From the available official data obtained from the Plateau State Police Command, in 2019, about 94 cases of kidnapping reported to the Police. In April 2019 the commissioner of Police Plateau State command created an Anti-Kidnapping Unit (AKU) with an office at Anglo Jos Police Divisional Headquarters. This is a highly commendable effort in curbing this dastard menace.

From 1st January 2020 to 31st August 2020, about 74 cases of kidnapping are officially reported to the Police in Plateau State. In January 2020, 11 cases were reported; February 2020, 10 cases; March 2020, 9 cases; April 2020, 3 cases; May 2020, 6 cases; June 2020, 14 cases; July 2020, 7 cases and August 2020 there were 14 kidnapping cases reported.

The criminal justice system comprises, largely, of the Police, the ministry of justice and the courts. The Police are usually the security operatives saddled with the responsibility of preventing and/or investigating criminal offences.

The ministry of justice is to proffer legal advice to the police and conduct prosecution of offenders. The Police do equally prosecute after obtaining legal advice from the ministry of justice.

The courts have the constitutional power in exercise of its judicial/adjudicatory powers to entertain criminal offences which includes kidnapping.

Challenges confronting the administration of criminal justice on kidnapping

There are multifarious challenges hindering the effective administration of criminal justice generally, however, with particular reference to kidnapping below are some of these challenges in Plateau State.

Delays in trials

One of the major problems of the administration of criminal justice system in prosecuting kidnapping cases apart from the delays in the process of determining whether a person will be tried or not, is the excruciatingly slow pace of the trials.
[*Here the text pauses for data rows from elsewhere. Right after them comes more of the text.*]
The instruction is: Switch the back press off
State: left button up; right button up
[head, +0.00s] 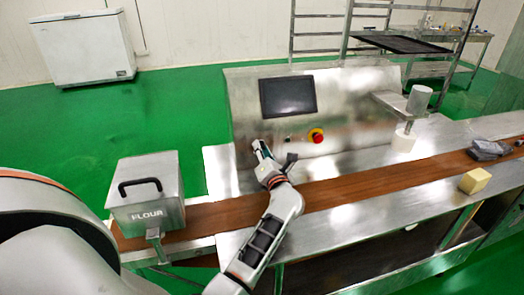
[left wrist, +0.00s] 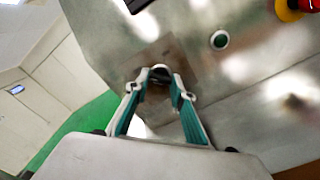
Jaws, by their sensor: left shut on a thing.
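The encrusting machine's upright metal panel (head: 350,95) carries a dark screen and a row of controls below it. My left gripper (head: 262,147) is at the panel's lower left, below the screen. In the left wrist view its two teal-padded fingers (left wrist: 160,95) are shut on a small dark knob (left wrist: 160,74) on the panel. The fingertips hide part of the knob, and I cannot read its setting or any label. The press (head: 406,125), a metal cylinder above a white one, stands at the panel's right. My right gripper is not in view.
A red stop button (head: 316,135) on a yellow base sits right of the knob, with a dark green button (left wrist: 219,39) between them. A FLOUR box (head: 148,195) stands left on the brown belt (head: 350,187). A yellow block (head: 475,181) lies at right.

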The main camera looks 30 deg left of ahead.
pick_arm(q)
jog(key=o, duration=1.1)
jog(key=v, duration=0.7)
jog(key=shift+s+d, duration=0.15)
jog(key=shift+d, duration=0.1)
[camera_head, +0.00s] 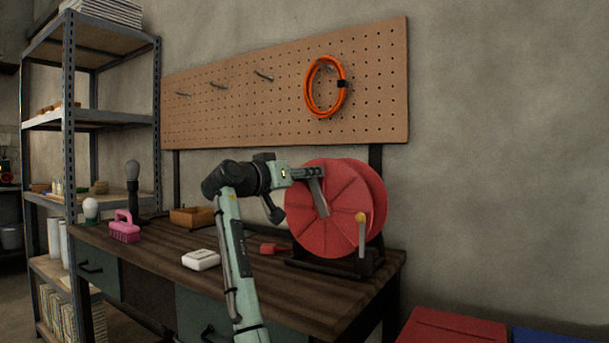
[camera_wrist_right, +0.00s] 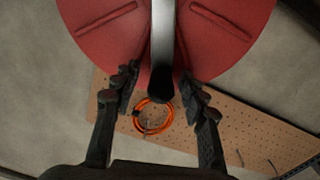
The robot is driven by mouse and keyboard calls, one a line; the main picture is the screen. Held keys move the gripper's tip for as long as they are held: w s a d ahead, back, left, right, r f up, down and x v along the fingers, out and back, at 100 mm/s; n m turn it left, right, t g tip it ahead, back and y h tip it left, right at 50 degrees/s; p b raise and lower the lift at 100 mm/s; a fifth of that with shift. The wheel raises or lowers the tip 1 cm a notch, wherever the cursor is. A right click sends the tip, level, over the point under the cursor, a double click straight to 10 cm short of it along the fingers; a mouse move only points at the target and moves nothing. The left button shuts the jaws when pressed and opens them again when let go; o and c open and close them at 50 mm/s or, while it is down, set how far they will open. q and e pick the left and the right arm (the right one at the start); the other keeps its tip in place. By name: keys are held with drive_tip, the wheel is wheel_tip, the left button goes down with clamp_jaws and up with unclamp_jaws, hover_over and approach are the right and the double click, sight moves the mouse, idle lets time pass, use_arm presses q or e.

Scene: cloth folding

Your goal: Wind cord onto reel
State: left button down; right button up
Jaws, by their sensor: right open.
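A large red reel (camera_head: 345,190) stands on a dark stand at the right end of the workbench (camera_head: 150,251). The reel also fills the top of the right wrist view (camera_wrist_right: 95,35). A grey bar (camera_head: 318,198) lies across its front face. My right gripper (camera_head: 318,173) is at that bar's upper end. In the wrist view the bar (camera_wrist_right: 162,45) has a dark tip and lies between my open fingers; contact is unclear. An orange cord coil (camera_head: 309,95) with a black tie hangs on the pegboard (camera_head: 380,75). My left gripper is not in view.
A short grey lever with a yellowish knob (camera_head: 361,217) shows at the reel's front right. A white block (camera_head: 201,260), a pink brush (camera_head: 125,228), a wooden box (camera_head: 192,217) and a small red item (camera_head: 272,249) lie on the bench. Metal shelves (camera_head: 68,130) stand at left.

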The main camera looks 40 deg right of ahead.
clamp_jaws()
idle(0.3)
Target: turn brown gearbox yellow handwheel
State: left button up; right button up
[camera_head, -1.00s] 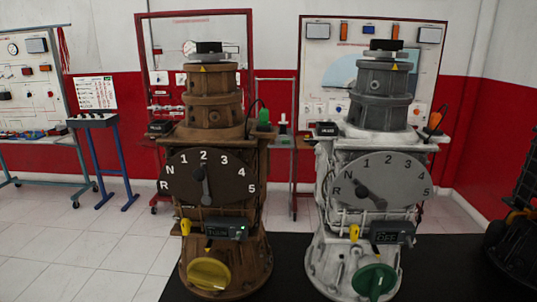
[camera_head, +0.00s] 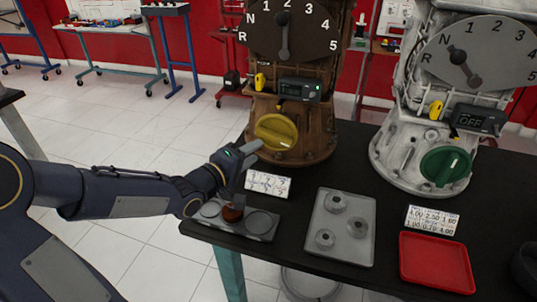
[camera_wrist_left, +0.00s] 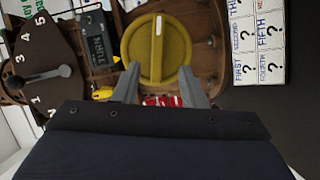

This can be attributed to inability to conclude investigation in time, frivolous applications by lawyers, unnecessary adjournments and over burdening the court with cases etc.

  • Unavailability of victim witnesses to testify;
  • Transfer of investigation officers (IPO) who are not forthcoming due to finance or other official assignment to testify in court;
  • Difficulty in securing eye witnesses;
  • Poor working condition of judges, inadequate facilities and unconducive environment which makes them prone to rising early in sittings;
  • Lack of trained IPO’s in kidnapping cases;
  • Lack of motivation of official witnesses;
  • Lack of training and re-training of prosecutors on contemporary crimes like kidnapping; Corruption, bribe taking and gratification;
  • Politics is one factor;
  • Lack of technical devices (there is need to move from analog investigation to forensic);
  • Lack of funding of the police especially anti-kidnapping/legal units;
  • Lack of machineries e.g vehicles (Hilux), befitting office, cell facilities; etc
  • Lack of motivation of the security operatives; the morale of the anti-kidnapping personnel is low no provision for hazards.
  • Lack of cooperation from GSM service providers.


One of the biggest challenges facing administration of criminal justice in respect of kidnapping is that very few cases of kidnapping have been successfully prosecuted.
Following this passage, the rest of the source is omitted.